Talk:Running jobs

What's a job?

The requirement for --account=project-name-cpu is still under discussion and may change before release.

Ross Dickson (talk) 13:55, 3 April 2017 (UTC)

Memory Management

According to Kamil it is advisable for users to express their job in 1000s on MB instead of GB (i.e. 1000MB ~ 1GB). This will leave some RAM for the OS when reaching the memory limit on core nodes. e.g. --ntasks=32 --mem-per-cpu=4000M will fit on a base node with 128G of RAM, while --ntasks=32 --mem-per-cpu=4G requires a Large-memory node.
At least on Graham, one needs to use --mem=xxxG to request a large-memory node and with using --mem-per-cpu=yyyG one can only ever get base-nodes.

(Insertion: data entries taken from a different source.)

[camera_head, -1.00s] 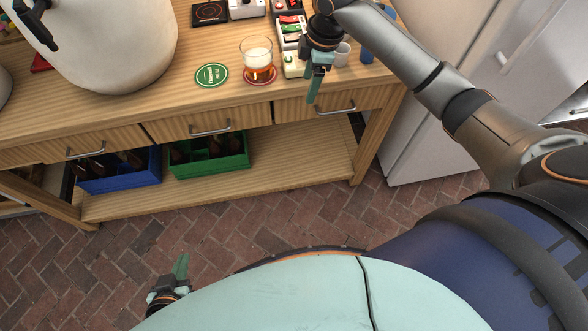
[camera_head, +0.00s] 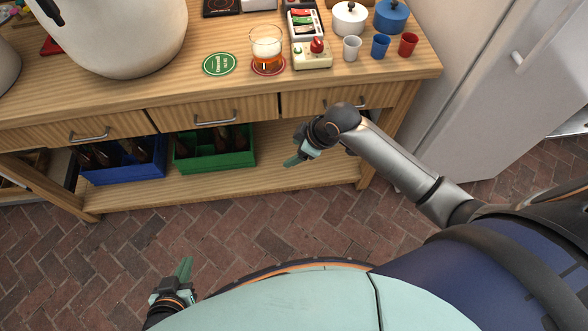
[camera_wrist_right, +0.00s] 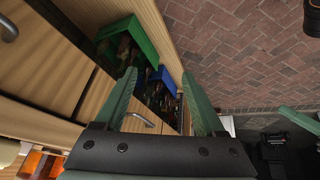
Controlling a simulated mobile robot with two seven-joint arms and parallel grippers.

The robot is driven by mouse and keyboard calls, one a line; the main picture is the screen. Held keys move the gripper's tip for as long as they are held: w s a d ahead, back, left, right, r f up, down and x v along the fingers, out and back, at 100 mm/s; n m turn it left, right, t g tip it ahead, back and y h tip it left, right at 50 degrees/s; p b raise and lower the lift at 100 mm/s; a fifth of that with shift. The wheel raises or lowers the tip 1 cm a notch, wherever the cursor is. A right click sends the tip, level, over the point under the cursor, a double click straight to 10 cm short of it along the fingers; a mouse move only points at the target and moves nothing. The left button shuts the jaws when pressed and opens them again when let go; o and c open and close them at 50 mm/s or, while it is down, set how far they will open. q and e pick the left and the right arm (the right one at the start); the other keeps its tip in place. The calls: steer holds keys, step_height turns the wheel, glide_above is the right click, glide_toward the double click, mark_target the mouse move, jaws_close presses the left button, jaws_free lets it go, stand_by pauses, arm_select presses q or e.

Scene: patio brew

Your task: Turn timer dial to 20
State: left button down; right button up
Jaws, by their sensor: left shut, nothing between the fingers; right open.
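The timer (camera_head: 312,58) is a small cream box near the front edge of the wooden worktop, with a red dial (camera_head: 317,45) on top. The dial's setting is too small to read. My right gripper (camera_head: 291,162) is open and empty. It hangs in front of the bench, below worktop height and clear of the timer. Its two green fingers (camera_wrist_right: 162,105) stand apart in the right wrist view, with nothing between them. My left gripper (camera_head: 183,268) is shut and empty, low over the brick floor and far from the bench.
A glass of amber drink (camera_head: 266,46) stands left of the timer on a red coaster. White, blue and red cups (camera_head: 380,46) stand to its right. A green crate (camera_head: 214,150) and a blue crate (camera_head: 123,163) sit on the lower shelf. A fridge (camera_head: 490,90) stands at the right.

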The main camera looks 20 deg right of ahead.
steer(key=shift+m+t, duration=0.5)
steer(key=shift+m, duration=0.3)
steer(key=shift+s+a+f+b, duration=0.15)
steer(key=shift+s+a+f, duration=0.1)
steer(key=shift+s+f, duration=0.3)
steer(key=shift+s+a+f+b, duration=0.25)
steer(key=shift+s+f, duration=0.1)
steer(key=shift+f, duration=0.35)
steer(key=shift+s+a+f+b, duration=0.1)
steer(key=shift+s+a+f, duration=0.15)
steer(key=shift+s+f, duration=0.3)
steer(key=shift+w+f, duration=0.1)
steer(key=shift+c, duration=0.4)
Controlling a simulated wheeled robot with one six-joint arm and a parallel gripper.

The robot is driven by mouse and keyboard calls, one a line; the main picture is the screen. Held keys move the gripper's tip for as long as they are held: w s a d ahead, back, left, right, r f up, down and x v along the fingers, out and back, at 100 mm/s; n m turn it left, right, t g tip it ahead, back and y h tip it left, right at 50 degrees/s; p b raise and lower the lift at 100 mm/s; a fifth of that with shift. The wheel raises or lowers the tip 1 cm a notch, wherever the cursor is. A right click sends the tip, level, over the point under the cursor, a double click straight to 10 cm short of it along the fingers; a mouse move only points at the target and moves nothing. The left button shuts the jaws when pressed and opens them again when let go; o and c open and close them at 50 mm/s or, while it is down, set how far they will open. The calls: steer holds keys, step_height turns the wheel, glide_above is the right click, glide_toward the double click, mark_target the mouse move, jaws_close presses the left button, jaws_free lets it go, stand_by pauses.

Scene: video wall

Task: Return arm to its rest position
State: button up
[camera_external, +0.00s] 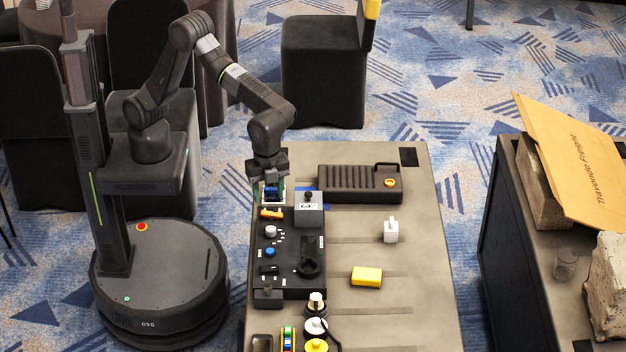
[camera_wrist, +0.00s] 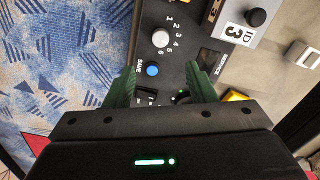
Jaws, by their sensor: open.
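My gripper (camera_external: 270,194) points down over the far left end of the black control panel (camera_external: 288,279). In the wrist view, the two green fingers of my gripper (camera_wrist: 162,88) stand apart with nothing held between them. Beyond and between the fingertips, the panel shows a blue button (camera_wrist: 152,70) and a white numbered knob (camera_wrist: 160,38). My arm reaches from its column on the left, up and over to the table, with its elbow raised. Part of the panel is hidden behind my gripper and its body.
The grey table (camera_external: 425,260) carries a box marked 3 (camera_external: 308,209), a black ribbed case (camera_external: 358,184), a white block (camera_external: 390,231) and a yellow block (camera_external: 366,276). Small items crowd its front left. A second table with a cardboard sheet (camera_external: 580,160) stands right. Chairs stand behind.

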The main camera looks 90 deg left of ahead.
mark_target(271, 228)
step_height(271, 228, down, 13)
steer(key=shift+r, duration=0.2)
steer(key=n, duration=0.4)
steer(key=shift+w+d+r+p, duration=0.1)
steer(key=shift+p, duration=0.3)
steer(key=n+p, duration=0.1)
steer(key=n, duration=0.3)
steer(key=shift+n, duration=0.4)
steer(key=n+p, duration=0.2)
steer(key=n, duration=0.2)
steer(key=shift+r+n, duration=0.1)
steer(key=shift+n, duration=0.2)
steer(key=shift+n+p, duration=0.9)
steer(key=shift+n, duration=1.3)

Oliver Stueker (talk) 19:25, 11 July 2017 (UTC)

External links

This slide deck from LLNL is old (2004), covers some architectural aspects probably not of interest to most users, and has some LLNL-local information that will not apply at CC (e.g. FIFO scheduling). Not recommended.

Ross Dickson (talk) 15:36, 23 January 2017 (UTC)

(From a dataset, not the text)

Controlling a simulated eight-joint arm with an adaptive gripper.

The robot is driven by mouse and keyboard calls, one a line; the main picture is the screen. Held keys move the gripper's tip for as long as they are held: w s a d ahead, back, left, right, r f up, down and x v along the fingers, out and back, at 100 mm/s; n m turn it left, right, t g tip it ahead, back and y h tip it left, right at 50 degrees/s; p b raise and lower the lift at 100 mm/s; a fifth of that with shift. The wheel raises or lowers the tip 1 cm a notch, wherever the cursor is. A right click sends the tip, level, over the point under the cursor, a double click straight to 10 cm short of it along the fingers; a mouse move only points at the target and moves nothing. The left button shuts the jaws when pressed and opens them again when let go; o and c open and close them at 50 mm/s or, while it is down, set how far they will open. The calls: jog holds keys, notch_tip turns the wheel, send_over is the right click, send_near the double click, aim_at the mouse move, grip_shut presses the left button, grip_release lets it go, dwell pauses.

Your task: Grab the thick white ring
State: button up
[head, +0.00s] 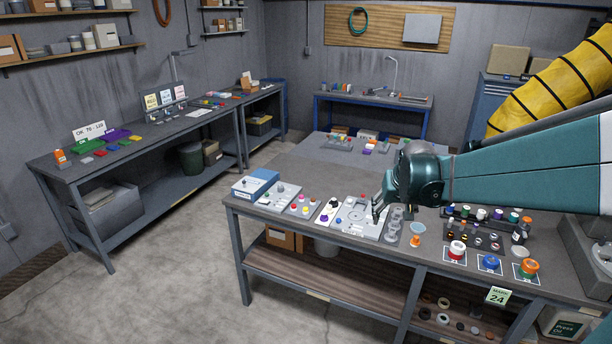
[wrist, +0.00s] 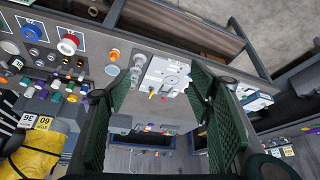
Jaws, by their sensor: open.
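A pale ring shape (wrist: 171,67) shows on a white plate (wrist: 154,77) in the wrist view; it is too small to tell whether it is a loose, thick ring. The plate is also in the head view (head: 352,228), on the front workbench. Beside it, a column of pale grey-white rings (head: 396,213) stands on a dark strip; these rings also show in the wrist view (wrist: 136,68). I cannot tell which is the thick white ring. My gripper (head: 379,211) is open above the plate's right side, its fingers partly hiding it. No object shows between its fingers (wrist: 160,84).
An orange piece (head: 415,240) stands right of the rings. A blue-and-white box (head: 255,184) is at the left end. Bare bench top (head: 300,160) lies behind.

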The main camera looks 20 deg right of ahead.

All the SchedMD videos I've looked at so far are just slide talks, mostly directed at administrators rather than users. Job submission commands come up in Introduction to SLURM, Part 3.

Ross Dickson (talk) 14:35, 27 January 2017 (UTC)

Doug P also suggests https://sites.google.com/a/case.edu/hpc-upgraded-cluster/slurm-cluster-commands from CWRU, specifically on moving from Torque to SLURM.

Ross Dickson (talk) 13:07, 7 March 2017 (UTC)